There are kids everywhere in what was recently declared one of the most fertile spots in Europe; the ratio of children to adults shot up as it became the place to settle with your firstborn when suburbia is a wrench too far for the still young parent who has yet to leave books, bars and me-time behind. And it is very civilised. Having dodged HGV’s in London’s erratic and intermittent cycle lanes, it’s a sight to behold these phalanxes of mothers – and the odd father – sedately crossing the boulevards on dedicated cycle paths with their own set of signals. You know for a fact that everything is recycled here.

And the art! The walls are a living canvas. Ironic exchanges of postcommunist banter: “Capitalism sucks” then the answering “Communism sucks” mix with the latest in stencil art. Huge dayglow pink letters on flyposters seem to challenge you to a fight as they announce “F*** Amerika”. Dark stone buildings from another age have their gravitas subverted with rampant spray can colours and a plethora of pop art posters.

Literally a canvas. Don’t bring your park your pride and joy here…

But these contradictions run deeper than the imposition of 21st Century culture onto pre-war buildings, where parents obliviously push their single child under a sign for a club which shouts “B*stard”. When I told a German girl I was going to visit my friend on Kastanienallee (Chestnut Tree Avenue) she immediately said: “Well she’s not from the East then, if she lives there”. She smiled as she said it, but with that trace of a raised eyebrow that accompanies a point being made.

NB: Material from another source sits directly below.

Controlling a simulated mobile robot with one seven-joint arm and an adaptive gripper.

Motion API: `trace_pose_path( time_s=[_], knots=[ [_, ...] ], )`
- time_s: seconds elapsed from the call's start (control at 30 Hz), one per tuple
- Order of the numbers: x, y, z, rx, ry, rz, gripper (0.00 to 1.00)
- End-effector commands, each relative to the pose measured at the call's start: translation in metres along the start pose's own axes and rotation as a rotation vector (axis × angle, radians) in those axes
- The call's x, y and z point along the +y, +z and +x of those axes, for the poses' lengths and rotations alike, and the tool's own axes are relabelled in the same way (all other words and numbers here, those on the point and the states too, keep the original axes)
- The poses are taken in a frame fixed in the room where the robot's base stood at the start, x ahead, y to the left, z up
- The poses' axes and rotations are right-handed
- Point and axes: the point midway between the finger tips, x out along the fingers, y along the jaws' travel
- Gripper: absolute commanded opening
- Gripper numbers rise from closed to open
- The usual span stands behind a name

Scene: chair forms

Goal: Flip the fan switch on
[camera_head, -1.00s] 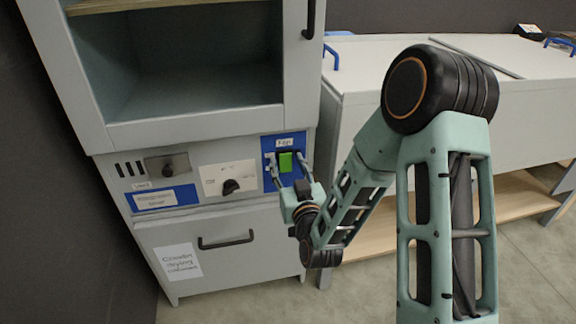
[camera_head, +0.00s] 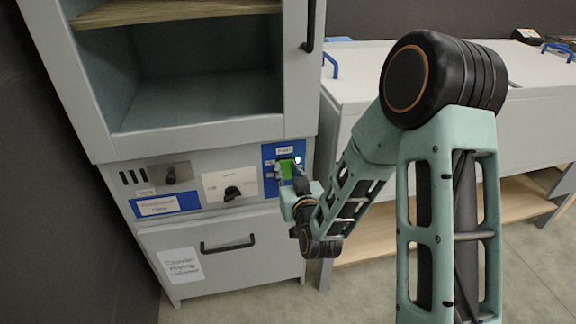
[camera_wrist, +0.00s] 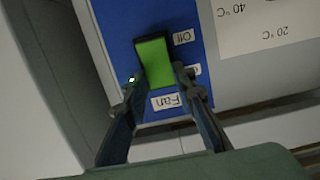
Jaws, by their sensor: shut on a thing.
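The green fan switch (camera_head: 287,168) sits on a blue panel (camera_head: 268,152) on the cabinet front. In the wrist view the same green switch (camera_wrist: 154,60) shows between my fingers, with a dark end near the "Off" label (camera_wrist: 184,38). The "Fan" label (camera_wrist: 165,101) is beside it, upside down. Another label is mostly hidden by a finger.
Left of the switch are a white panel with a black knob (camera_head: 232,193) and another knob (camera_head: 171,175). A drawer handle (camera_head: 229,244) is below. The open compartment (camera_head: 195,100) is above. A grey bench (camera_head: 350,80) stands to the right.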

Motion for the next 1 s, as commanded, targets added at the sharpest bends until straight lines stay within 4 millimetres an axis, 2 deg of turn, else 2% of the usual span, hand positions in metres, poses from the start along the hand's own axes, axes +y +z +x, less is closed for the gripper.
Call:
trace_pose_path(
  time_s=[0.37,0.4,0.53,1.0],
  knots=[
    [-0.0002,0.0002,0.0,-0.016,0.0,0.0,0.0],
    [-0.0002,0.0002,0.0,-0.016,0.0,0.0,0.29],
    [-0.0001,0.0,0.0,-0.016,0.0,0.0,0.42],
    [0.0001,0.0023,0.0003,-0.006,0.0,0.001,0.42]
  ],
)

And indeed, my friend isn’t. She’s an academic who moved to Berlin and did reasonably well for herself, and so moved to the steadily-gentrifying Prenzlauerberg to enjoy the fruits of her labour, in every sense. This was my first inkling, as someone new to Germany, that ‘unification’ is a small word for a long drawn out and incomplete process.

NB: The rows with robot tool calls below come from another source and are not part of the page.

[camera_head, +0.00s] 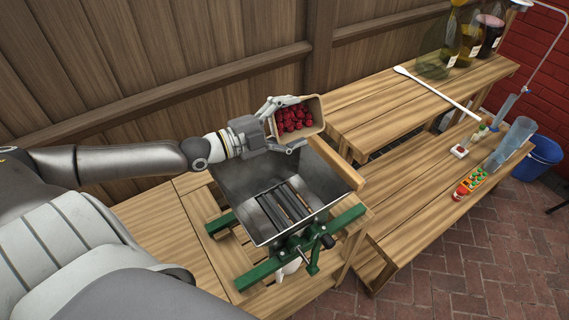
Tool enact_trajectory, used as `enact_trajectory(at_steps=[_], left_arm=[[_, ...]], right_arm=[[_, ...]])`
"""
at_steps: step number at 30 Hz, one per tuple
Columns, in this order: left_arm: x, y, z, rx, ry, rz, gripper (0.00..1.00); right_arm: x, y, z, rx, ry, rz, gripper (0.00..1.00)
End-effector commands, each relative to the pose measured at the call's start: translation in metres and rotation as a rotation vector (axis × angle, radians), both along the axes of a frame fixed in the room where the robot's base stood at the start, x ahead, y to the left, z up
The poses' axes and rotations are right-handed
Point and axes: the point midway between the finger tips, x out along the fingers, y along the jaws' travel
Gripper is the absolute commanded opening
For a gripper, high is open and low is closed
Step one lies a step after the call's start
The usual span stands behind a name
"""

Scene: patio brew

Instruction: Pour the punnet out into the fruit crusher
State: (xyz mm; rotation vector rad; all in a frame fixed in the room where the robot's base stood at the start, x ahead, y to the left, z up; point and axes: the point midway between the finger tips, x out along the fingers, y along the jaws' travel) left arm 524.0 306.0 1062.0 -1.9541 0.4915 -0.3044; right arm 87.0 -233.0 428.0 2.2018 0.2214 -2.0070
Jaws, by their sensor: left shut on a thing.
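A tan punnet (313,106) full of red berries (293,117) is held in my left gripper (284,123), which is shut on its left side. The punnet is tilted, with its open side facing the camera, and the berries are still inside it. It is above the back right part of the fruit crusher (232,180). The crusher is an open metal hopper with dark rollers at the bottom and a green frame, standing on the wooden bench. The hopper floor I can see holds no berries. My right gripper is not in view.
A stepped wooden bench (372,112) runs to the right with glass bottles (440,52), a long white paddle (437,91), clear cylinders (512,142) and a rack of small colored bottles (470,183). A blue bucket (540,155) stands on the brick floor. A wooden fence is behind.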

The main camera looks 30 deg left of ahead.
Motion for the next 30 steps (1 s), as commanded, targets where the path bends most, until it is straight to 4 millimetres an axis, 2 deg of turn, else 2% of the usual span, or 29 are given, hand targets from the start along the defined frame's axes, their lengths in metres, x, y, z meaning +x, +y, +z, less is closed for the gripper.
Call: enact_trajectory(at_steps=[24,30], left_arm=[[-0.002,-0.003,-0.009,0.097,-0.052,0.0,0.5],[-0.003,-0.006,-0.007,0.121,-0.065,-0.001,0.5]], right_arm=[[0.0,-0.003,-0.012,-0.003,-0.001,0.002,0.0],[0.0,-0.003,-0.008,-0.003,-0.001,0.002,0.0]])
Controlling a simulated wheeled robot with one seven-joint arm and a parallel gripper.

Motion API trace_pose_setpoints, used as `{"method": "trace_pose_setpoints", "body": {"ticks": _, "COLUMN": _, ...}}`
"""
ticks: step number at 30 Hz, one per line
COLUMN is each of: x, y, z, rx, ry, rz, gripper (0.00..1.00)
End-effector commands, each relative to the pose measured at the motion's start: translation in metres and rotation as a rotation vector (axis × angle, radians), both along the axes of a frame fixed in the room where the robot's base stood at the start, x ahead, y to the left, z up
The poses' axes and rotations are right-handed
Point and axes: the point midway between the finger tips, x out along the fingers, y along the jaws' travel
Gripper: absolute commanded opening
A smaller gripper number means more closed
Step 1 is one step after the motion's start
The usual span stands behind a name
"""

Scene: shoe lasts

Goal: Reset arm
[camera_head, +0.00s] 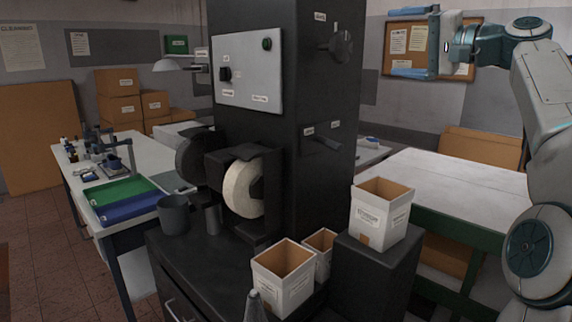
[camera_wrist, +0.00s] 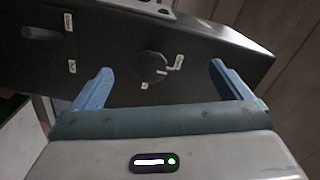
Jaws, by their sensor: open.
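My gripper (camera_head: 410,41) is raised at the upper right of the head view, in front of the wall and its notice board, with its two blue fingers spread apart. In the wrist view my gripper (camera_wrist: 165,88) shows its blue fingers wide apart with nothing between them. Beyond the fingers is the dark side of the machine (camera_wrist: 205,60) with a round black knob (camera_wrist: 151,66). The fingers look apart from the knob. My arm is bent up along the right edge of the head view.
The tall black machine (camera_head: 330,90) stands at the centre. Open white boxes (camera_head: 283,285) stand on its base, and another white box (camera_head: 380,220) stands on a black block. A white-topped table (camera_head: 460,190) on the right looks clear. A bench (camera_head: 150,165) with trays is at left.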

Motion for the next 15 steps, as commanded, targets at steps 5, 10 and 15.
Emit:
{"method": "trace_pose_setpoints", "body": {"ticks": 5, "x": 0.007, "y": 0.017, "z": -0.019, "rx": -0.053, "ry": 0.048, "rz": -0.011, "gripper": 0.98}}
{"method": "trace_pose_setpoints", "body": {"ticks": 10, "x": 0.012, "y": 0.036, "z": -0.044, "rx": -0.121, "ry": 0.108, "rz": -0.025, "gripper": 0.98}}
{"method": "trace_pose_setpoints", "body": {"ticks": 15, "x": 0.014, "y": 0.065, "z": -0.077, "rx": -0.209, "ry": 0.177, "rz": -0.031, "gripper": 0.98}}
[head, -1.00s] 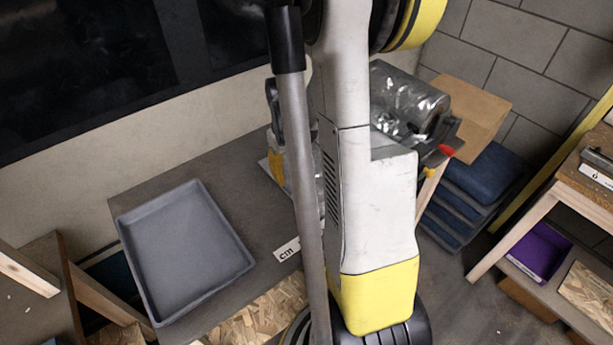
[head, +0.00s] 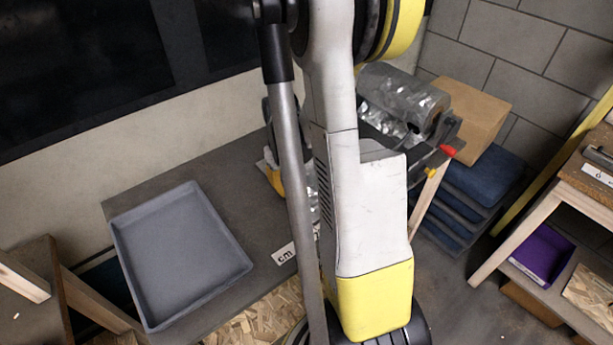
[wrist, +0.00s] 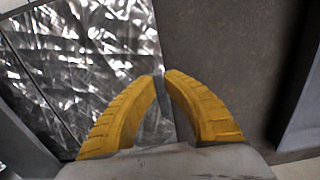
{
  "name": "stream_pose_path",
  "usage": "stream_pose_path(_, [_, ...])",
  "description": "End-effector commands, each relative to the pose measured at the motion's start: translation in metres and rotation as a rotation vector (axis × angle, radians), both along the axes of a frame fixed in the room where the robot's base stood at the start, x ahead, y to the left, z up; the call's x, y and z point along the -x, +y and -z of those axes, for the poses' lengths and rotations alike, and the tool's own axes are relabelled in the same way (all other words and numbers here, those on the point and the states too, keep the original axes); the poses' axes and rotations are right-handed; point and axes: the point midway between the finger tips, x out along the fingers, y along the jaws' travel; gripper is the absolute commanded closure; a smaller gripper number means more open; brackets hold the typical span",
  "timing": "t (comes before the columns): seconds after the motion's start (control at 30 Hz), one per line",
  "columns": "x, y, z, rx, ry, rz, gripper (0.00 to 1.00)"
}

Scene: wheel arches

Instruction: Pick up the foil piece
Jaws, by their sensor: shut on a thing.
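The foil piece (wrist: 85,50) is a crinkled, shiny silver sheet at the left of the wrist view, with thin dark lines across it. My gripper (wrist: 164,78) has two ribbed yellow fingers with their tips close together at the sheet's right edge. They are shut on the foil piece, though the pinched part is hard to make out. In the head view my gripper (head: 271,178) is low over the grey bench, mostly hidden behind my arm. A sliver of the foil (head: 311,178) shows between my arm links.
An empty grey tray (head: 180,255) lies on the bench (head: 225,165) to the left. A foil roll (head: 400,95) in a holder stands behind my arm, near a cardboard box (head: 470,115). A "cm" label (head: 284,253) is at the bench front. A shelf unit stands at the right.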

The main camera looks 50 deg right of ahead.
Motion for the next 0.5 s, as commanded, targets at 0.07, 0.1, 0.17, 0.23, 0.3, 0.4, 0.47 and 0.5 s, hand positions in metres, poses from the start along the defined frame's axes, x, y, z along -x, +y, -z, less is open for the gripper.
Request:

The area aroud Schonhauser Allee is the setting for the hilarious vignettes recounted in Vladimir Kaminer’s book Russian Disko. Just like my first time in Prague in ‘97, I had missed by a mile the early wave that the Zeitgeist-chasers spotted years ago, and I pondered how much the area had changed and the disappearance of that naïve sense of freedom that must have followed Die Mauerfall.

But the done-and-dusted appearance of that era’s history belies rifts and the baggage of unfinished business. History is not comprised of discrete boxes that slot neatly next to each other in the academic’s bookcase, but instead of thousands of strands which overlap like a bowl of spaghetti. On one side of the street, a crane, probably engaged in building a cool apartment block for more cool people who want to live in a cool neighbourhood where they can cycle to work and drink coffee in the morning with similarly fashionable friends.

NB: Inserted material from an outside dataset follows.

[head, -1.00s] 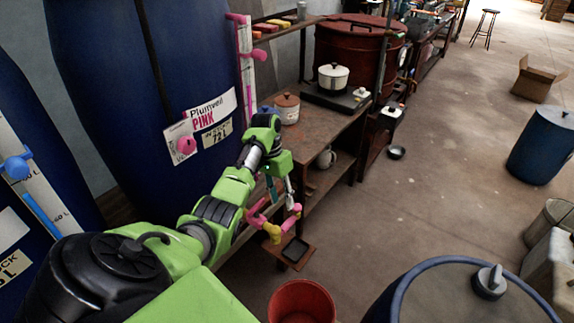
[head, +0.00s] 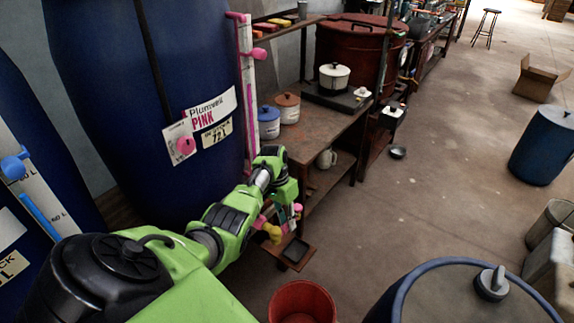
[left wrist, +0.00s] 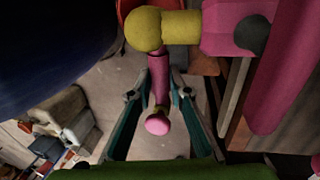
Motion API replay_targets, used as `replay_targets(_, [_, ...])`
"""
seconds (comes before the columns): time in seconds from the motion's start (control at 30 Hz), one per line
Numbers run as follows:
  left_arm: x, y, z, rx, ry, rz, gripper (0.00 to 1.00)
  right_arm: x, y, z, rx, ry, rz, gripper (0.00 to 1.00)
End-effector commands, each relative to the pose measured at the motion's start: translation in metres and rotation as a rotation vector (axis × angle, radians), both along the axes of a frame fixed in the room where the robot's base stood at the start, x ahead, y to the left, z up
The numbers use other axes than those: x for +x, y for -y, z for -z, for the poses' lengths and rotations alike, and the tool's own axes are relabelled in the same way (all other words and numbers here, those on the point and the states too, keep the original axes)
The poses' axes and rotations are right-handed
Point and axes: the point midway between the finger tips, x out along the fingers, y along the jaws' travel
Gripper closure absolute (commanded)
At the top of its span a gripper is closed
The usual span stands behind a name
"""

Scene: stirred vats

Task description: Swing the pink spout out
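The pink spout (head: 262,221) has a yellow joint (head: 272,232) and sits low by the blue Plumveil PINK vat (head: 150,80). In the left wrist view the yellow joint (left wrist: 145,30) is at the top, and the pink spout (left wrist: 162,75) runs down from it to a rounded pink end. My left gripper (left wrist: 162,85) is open, with one finger on each side of the spout. I cannot tell whether either finger touches it. In the head view my left gripper (head: 288,212) hides part of the spout. My right gripper is not in view.
A red bucket (head: 302,302) stands on the floor below. A wooden bench (head: 320,135) with jars and a pot stands behind. A blue drum (head: 460,295) is at the lower right.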

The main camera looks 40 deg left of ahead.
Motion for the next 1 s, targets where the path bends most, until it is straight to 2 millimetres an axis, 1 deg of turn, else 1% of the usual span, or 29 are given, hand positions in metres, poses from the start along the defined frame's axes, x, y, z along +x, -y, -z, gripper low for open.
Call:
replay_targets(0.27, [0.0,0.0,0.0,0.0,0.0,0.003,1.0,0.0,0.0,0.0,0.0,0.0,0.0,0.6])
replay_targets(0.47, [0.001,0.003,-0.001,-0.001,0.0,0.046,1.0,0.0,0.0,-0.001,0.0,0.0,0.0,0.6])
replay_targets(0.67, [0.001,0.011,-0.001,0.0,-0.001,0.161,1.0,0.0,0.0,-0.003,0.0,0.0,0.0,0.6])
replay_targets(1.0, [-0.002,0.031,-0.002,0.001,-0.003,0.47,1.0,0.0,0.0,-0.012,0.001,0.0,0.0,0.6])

But on the other side of the road is a huge piece of graffiti which some enterprising individuals have managed to put on the side of a 5-storey high building. apartment block despite it being around five storeys high. “Diese stadt ist Aufgekauft!!!”. Something about the size and font instantly tells you this is not some tagging rubbish from juveniles, but a protest. It says: “This state is bought”.
Ill met by moonlight
Just down from the street, past an army surplus store with a suitably sinister fighter pilot’s helmet in the window – black and red-starred – is White Trash Fast Food. Here, check-shirted German rockabilly staff serve burgers in a Chinese-themed room to an international crowd who lap up country tributes from visiting American retro bands.

But over the road, and a little more discreet, is the legendary Kaffee Burger. One of the great things about Berlin – in a city where so many are single and so many are disenchanted with the meat and two veg’ daily fare of more ‘vanilla’ capitals where they couldn’t find what they were looking for – is that you can go out alone to a bar or café like this and not feel awkward.

As midnight approaches and it starts to fill up, I’m relaxing at the bar when I get talking to Wolfgang and his girlfriend. A native, like many others, he has been priced out by the ‘yuppy invasion’. “I live further out now, in Wedding. A lot of people live out there, artists and musicians, because we can’t afford it here in Prenzlauerberg. Foreign investors are buying apartments and then they push up the rents so the locals can’t afford it.”

It’s a familiar story, from Shoreditch to Barcelona – gentrification causing dislocation. The uneven spread of prosperity which is capitalism, carving up a previously static population and diluting the local identity with outsiders.

Welcome to the neighbourhood

And there are strong differences. I had come to Kaffee Burger to hear some open-mic German poetry. I don’t speak the language, but it’s possible to appreciate the rhythm and I wanted to see what it was like. You’re always guaranteed an interesting crowd too. One particular poem was drawing a lot of response from the crowd, and I could tell by the tone that something or someone was being mocked.

Asking someone on the periphery, they told me that the politician Wolfgang Bohmer was getting it in the neck for his dig at the folk of the former-DDR. That week he had been in the news, after allegedly saying that Godlessness had encouraged a cavalier attitude to abortion and even infanticide. Statistics had struck again, but no-one wanted to hear any conclusions.

Needless to say, this touched a nerve and many of these east of the former divide were incensed. It suggested a primitive populace who have still not caught up with their western brothers, despite millions of marks poured into their ailing infrastructure by a victorious west – an investment resented by some on the ‘winning’ side. I tried asking a few mothers on Kastanienallee what they thought, but they said hadn’t been following the news – and they would have been Wessis anyway, living in the protective bubble that money provides.

Just like the tv tower which looks down on so much of East Berlin, the present is  ambiguous. Shades of grey replace the black and white clarity of the polarised past. On the one hand, this shiny space rocket is symbolic of an energetic and arty city which draws people from all over the world; a European version of San Francisco, a playground where you can reinvent yourself. On the other, it’s a reminder of recent revolution and of a scarred pysche.